Orders, Decorations and Medals (22 June 1999)

Date of Auction: 22nd June 1999

Sold for £2,000

Estimate: £1,200 - £1,500

A Great War D.S.O. group of nine awarded to Captain P. W. S. King, Royal Navy, Commanding H.M.S. Liberty at the battle of Jutland and awarded the D.S.O. for ramming and sinking the UC-46

Distinguished Service Order, G.V.R.; 1914-15 Star (Lt.Commr., R.N.); British War and Victory Medals, with oak leaf M.I.D. emblem (Lieut. Commr., R.N.); 1939-45 Star; Atlantic Star; Defence and War Medals; Russia, Order of St Anne, 3rd Class with swords, gold and enamels by Edouard, one sword blade lacking, together with original D.S.O. Warrant, two M.I.D. Certificates, dated 15th September 1916 and 4 October 1940, three photographs and a Lt-Cmdrs epaulette, the Great War medals mounted as originally worn, generally good very fine (9) £1200-1500


D.S.O. London Gazette 23 March 1917.

M.I.D. London Gazette 15 September 1916 (Jutland) and 4 October 1940.

Order of St Anne, 3rd Class with swords London Gazette 5 June 1917. Conferred by the Russian Government for distinguished service rendered in the Battle of Jutland.

Philip Wilfred Sidney King was born at Penge on 19 March 1881, and entered the training ship Britannia in May 1899, being appointed Midshipman in October 1900. He was promoted to Lieutenant in June 1906 and to Lieutenant Commander in June 1914, whilst commanding H.M.S. Flying Fish. He took command of H.M.S. Liberty in October 1915, in which ship he fought at the battle of Jutland as part of Admiral Tyrwhitt’s Harwich Force, attached to the Battle Cruiser Fleet (Mentioned in Despatches).

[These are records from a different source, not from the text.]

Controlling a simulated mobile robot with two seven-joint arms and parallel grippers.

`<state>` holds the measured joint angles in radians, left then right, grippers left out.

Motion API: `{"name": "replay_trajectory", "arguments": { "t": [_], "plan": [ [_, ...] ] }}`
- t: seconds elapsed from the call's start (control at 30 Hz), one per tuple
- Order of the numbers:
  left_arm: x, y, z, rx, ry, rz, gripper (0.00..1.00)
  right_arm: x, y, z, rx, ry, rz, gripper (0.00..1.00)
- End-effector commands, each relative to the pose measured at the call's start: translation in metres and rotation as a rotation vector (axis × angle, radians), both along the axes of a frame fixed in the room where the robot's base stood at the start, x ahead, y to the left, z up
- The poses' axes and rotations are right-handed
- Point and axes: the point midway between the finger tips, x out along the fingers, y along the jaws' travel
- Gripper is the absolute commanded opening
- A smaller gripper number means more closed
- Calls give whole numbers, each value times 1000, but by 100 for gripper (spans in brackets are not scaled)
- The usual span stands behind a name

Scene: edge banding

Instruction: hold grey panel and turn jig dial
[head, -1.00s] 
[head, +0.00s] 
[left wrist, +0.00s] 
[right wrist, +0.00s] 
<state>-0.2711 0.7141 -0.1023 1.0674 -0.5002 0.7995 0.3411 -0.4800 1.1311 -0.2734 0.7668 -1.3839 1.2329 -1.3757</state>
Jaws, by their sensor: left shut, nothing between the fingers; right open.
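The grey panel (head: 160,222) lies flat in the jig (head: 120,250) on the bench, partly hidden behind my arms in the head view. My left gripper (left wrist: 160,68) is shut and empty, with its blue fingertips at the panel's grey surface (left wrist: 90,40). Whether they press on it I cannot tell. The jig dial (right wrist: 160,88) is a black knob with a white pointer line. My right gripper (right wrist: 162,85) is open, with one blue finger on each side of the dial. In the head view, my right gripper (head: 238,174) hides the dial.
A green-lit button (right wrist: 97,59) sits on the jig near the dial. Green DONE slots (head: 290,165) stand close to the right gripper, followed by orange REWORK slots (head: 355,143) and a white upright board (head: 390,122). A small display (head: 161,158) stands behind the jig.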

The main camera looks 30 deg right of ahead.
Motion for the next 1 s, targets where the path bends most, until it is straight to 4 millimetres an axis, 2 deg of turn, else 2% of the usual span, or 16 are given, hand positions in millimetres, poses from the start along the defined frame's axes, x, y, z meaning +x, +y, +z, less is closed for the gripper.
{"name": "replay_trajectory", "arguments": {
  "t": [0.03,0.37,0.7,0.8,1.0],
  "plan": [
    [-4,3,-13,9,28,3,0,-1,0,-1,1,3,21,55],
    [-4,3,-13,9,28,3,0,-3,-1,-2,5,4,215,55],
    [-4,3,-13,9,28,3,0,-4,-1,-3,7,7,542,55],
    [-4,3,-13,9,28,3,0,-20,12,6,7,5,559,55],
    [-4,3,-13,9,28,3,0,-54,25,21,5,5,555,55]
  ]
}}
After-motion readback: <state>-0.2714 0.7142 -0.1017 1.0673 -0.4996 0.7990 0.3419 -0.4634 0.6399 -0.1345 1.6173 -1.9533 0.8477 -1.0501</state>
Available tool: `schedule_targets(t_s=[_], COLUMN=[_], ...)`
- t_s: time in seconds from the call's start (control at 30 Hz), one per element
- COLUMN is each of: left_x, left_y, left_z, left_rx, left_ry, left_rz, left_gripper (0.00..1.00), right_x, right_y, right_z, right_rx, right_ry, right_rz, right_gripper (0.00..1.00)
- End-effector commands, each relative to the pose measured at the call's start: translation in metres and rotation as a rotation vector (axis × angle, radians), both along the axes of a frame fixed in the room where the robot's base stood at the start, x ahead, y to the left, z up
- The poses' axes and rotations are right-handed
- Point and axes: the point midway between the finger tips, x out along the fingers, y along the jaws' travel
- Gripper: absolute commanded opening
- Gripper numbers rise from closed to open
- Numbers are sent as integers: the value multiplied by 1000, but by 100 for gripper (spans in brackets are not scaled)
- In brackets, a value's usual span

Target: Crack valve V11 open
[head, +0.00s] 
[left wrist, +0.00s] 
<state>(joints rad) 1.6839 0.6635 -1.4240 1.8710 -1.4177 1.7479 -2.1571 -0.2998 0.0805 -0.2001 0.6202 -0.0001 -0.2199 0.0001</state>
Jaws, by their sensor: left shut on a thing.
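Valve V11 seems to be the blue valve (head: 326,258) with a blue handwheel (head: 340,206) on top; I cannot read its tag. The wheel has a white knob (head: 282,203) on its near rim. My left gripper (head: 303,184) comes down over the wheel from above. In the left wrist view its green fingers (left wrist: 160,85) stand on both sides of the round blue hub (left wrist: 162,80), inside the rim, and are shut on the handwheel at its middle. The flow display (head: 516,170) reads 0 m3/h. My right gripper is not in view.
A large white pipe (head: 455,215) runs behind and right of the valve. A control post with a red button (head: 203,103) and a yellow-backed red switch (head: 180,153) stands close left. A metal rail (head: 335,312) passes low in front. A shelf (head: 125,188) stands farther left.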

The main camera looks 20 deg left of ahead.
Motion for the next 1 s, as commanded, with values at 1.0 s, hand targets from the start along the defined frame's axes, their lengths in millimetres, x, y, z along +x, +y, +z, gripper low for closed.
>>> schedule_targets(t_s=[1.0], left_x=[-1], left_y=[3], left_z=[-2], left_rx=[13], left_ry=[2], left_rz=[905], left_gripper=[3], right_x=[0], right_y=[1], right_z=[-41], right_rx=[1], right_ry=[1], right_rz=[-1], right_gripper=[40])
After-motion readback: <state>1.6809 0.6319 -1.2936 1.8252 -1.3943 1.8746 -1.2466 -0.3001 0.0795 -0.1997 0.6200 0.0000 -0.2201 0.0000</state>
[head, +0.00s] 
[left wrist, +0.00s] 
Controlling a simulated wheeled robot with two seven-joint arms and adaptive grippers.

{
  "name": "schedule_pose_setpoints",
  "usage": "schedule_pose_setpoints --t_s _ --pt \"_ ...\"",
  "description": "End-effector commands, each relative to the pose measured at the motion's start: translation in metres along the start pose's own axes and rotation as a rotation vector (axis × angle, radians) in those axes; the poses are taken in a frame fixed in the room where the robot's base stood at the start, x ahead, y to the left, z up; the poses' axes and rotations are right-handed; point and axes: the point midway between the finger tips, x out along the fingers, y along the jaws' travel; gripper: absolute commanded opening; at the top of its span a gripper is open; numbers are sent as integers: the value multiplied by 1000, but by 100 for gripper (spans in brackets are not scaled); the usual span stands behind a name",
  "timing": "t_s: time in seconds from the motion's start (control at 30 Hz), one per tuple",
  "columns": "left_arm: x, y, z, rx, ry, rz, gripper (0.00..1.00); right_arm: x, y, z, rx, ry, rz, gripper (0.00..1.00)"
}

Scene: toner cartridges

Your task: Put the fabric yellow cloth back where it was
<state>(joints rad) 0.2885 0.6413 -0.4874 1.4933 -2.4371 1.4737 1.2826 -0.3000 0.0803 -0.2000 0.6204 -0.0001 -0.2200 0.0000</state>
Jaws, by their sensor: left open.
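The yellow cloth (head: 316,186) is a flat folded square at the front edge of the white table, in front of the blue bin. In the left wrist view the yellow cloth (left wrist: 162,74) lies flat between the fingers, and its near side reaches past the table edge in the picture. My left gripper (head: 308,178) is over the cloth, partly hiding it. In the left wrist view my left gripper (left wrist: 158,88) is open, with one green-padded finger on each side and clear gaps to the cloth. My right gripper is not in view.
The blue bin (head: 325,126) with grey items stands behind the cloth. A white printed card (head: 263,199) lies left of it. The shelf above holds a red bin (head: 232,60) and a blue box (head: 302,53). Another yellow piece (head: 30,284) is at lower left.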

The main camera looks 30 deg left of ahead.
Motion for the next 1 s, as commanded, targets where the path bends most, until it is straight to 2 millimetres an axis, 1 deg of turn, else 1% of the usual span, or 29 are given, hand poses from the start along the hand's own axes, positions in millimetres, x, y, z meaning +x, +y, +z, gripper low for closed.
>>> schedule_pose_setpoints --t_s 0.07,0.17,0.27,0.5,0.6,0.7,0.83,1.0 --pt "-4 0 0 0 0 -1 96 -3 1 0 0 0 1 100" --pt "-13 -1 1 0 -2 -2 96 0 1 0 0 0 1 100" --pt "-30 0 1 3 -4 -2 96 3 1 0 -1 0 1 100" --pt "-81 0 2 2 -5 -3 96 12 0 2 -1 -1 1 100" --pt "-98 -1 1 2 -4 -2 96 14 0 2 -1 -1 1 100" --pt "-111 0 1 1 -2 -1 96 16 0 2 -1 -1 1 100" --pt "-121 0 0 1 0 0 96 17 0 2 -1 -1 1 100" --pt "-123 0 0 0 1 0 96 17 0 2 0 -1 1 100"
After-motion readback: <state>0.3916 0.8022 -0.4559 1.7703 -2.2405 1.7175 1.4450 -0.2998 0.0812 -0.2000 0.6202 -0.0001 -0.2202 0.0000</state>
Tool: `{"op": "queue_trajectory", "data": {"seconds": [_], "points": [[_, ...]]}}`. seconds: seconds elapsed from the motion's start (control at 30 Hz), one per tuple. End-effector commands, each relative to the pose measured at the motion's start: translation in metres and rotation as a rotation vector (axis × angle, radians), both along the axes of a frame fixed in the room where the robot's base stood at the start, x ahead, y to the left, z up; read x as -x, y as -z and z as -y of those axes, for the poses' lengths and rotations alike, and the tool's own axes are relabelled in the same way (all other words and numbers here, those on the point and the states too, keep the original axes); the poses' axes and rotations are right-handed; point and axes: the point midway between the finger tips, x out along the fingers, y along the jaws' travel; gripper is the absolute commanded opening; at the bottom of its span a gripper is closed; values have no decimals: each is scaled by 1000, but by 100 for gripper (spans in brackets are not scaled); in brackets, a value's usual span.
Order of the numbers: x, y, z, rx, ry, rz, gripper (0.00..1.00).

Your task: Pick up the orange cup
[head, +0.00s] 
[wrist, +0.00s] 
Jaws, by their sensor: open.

In the early hours of February 8th, 1917, H.M. Destroyer Liberty was patrolling in the Dover defile when, at just after 3 a.m., a large submarine was seen to break surface and lying almost at right angles to Liberty, slightly off the destroyer’s starboard bow but right in the centre of the moon’s rays. Straight for the conning-tower under the full moon the Liberty steered at full speed, firing one shot. Unfortunately this shot fell wide, and the flash from the gun blinded those on the bridge. Lieut.-Commander King therefore determined not to waste time but ram the German. Travelling at a speed of 24 knots, the destroyer hit the enemy a magnificent blow only two feet forward of the conning-tower. Despite the great speed and weight of the destroyer hitting a mere 420 German tons, the latter’s dull weight momentarily stopped the destroyer dead. Not put off by that, Lieut.-Commander King began dropping depth charges, which of course exploded to some purpose, and the fate of UC-46 was rapidly settled. It was discovered that the destroyer was beginning to leak quickly but it was later established beyond all doubt that she must have cut through the submarine to a depth of at least four feet. King was awarded the D.S.O. for his neat performance.

King was placed on the Retired List at his own request on 17 July 1930, with the rank of Captain. During the Second World War, he was appointed Deputy Sea Transport Officer at Falmouth and was mentioned in despatches in October 1940 ‘for good services over a period.’ Sold with copies of his service record, confirmation of the Russian Award from Admiralty records, and the official action reports for the sinking of the UC-46 (Oberlt. Fritz Moecke) which include a photograph of the considerable damage caused to the hull of H.M.S. Liberty.